#### [Request]
Reproduce the lines below exactly, from the one containing "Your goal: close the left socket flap" through the one containing "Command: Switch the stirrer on", both included. Leave out any pictures.
-- START Supplied material --
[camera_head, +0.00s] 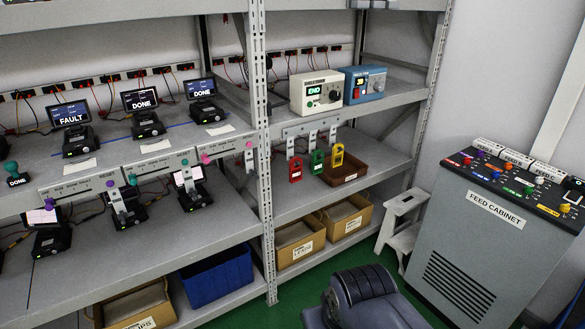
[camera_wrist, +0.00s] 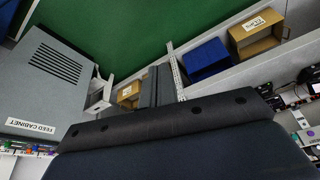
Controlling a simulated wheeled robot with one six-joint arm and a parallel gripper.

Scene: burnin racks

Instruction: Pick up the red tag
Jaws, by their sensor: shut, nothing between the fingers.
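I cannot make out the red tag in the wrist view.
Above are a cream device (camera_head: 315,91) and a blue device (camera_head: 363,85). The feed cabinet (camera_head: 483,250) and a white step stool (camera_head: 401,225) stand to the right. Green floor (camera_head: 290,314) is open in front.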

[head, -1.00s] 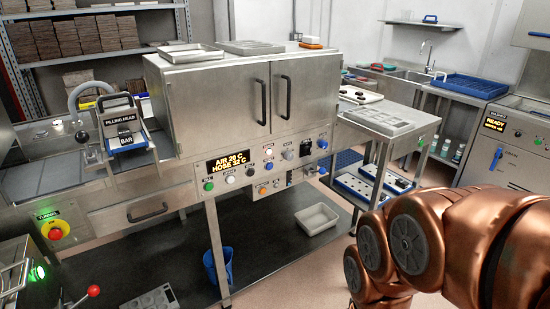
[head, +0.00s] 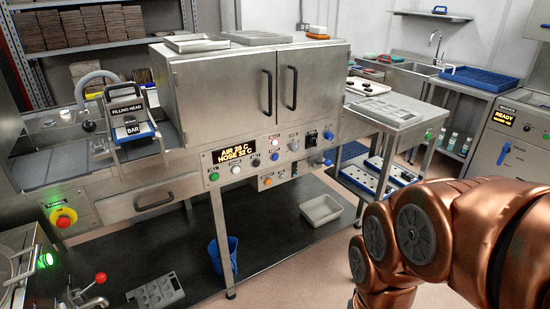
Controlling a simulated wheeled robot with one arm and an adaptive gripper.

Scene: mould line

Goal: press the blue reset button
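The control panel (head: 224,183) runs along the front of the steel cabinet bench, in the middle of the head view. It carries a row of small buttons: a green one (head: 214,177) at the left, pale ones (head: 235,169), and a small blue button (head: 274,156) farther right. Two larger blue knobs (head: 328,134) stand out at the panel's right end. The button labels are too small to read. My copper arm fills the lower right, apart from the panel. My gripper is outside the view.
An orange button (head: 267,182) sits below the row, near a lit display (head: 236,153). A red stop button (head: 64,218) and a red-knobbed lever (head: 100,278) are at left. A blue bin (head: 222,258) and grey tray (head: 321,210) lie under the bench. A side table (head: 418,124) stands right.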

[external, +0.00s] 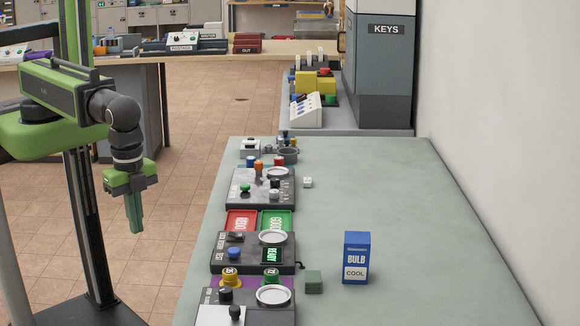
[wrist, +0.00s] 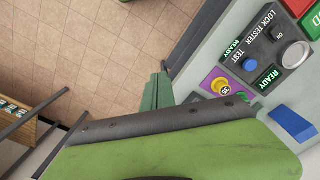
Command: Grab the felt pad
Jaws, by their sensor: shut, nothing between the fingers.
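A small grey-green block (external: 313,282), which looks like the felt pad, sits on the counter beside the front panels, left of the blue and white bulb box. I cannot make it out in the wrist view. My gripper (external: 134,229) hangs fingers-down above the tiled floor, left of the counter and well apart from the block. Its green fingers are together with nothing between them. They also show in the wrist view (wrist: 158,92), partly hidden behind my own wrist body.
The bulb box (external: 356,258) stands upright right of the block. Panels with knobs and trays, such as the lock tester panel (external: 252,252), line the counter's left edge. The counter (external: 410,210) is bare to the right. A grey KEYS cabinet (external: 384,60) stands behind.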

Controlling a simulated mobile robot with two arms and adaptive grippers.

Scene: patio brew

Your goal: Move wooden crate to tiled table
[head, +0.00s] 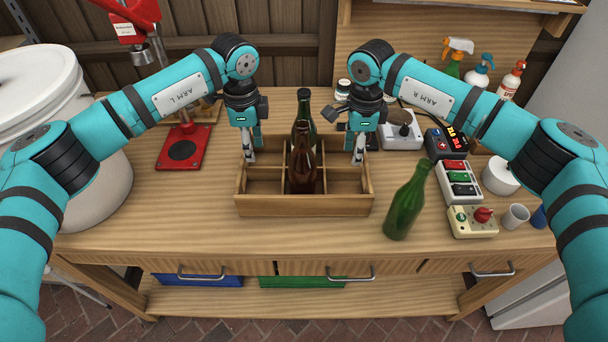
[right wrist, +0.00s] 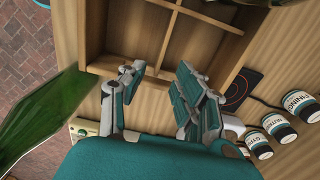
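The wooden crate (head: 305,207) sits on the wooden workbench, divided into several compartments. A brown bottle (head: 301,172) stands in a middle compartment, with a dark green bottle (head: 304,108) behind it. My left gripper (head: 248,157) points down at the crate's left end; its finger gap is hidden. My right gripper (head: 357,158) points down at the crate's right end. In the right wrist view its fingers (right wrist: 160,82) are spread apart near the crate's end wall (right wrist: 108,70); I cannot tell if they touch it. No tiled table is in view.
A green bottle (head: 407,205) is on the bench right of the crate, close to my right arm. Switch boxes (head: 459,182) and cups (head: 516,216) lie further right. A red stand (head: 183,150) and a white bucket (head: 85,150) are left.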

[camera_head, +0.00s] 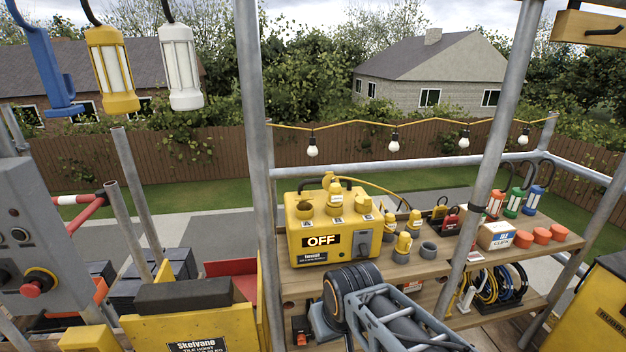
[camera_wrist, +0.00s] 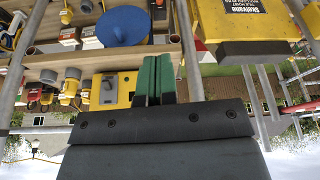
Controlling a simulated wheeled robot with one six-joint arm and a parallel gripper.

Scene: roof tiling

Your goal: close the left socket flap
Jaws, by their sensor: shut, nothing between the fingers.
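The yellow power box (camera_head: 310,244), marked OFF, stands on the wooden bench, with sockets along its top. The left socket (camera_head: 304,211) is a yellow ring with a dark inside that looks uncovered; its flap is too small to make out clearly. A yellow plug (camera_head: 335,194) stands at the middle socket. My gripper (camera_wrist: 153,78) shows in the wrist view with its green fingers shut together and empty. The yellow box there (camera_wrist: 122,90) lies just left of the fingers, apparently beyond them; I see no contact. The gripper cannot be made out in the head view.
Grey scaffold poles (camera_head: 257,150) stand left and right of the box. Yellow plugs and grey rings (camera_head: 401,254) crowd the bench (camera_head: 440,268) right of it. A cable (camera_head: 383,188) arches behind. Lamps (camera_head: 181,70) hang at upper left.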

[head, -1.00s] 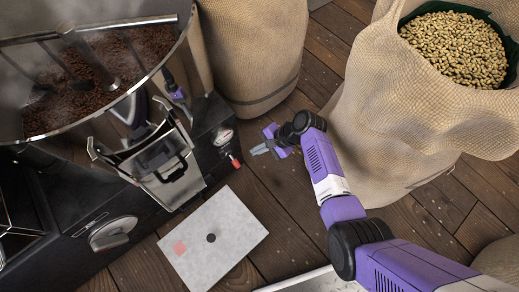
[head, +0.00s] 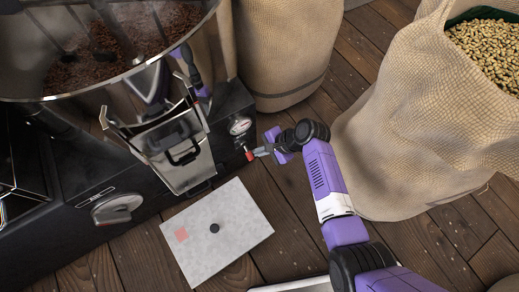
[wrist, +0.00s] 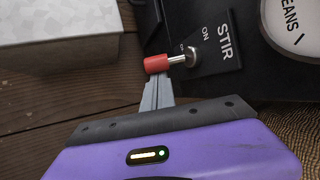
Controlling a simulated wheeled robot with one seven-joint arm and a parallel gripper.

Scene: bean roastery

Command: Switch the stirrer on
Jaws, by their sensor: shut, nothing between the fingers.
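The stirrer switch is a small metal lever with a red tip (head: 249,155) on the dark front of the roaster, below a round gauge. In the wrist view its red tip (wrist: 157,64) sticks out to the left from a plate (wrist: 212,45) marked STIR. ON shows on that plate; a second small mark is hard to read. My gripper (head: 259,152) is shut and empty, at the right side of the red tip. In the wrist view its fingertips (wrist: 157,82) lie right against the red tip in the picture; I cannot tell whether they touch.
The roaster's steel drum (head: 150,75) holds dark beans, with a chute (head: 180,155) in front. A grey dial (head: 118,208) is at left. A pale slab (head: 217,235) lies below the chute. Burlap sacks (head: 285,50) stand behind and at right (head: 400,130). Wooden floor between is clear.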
-- END Supplied material --
#### [Completed task]
Your goal: close the left socket flap
Jaws, by their sensor: shut, nothing between the fingers.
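The yellow power box (camera_head: 310,244), marked OFF, stands on the wooden bench, with sockets along its top. The left socket (camera_head: 304,211) is a yellow ring with a dark inside that looks uncovered; its flap is too small to make out clearly. A yellow plug (camera_head: 335,194) stands at the middle socket. My gripper (camera_wrist: 153,78) shows in the wrist view with its green fingers shut together and empty. The yellow box there (camera_wrist: 122,90) lies just left of the fingers, apparently beyond them; I see no contact. The gripper cannot be made out in the head view.
Grey scaffold poles (camera_head: 257,150) stand left and right of the box. Yellow plugs and grey rings (camera_head: 401,254) crowd the bench (camera_head: 440,268) right of it. A cable (camera_head: 383,188) arches behind. Lamps (camera_head: 181,70) hang at upper left.

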[head, -1.00s] 
[head, +0.00s] 
[wrist, +0.00s] 
Controlling a simulated wheeled robot with one seven-joint arm and a parallel gripper.

Scene: bean roastery

Command: Switch the stirrer on

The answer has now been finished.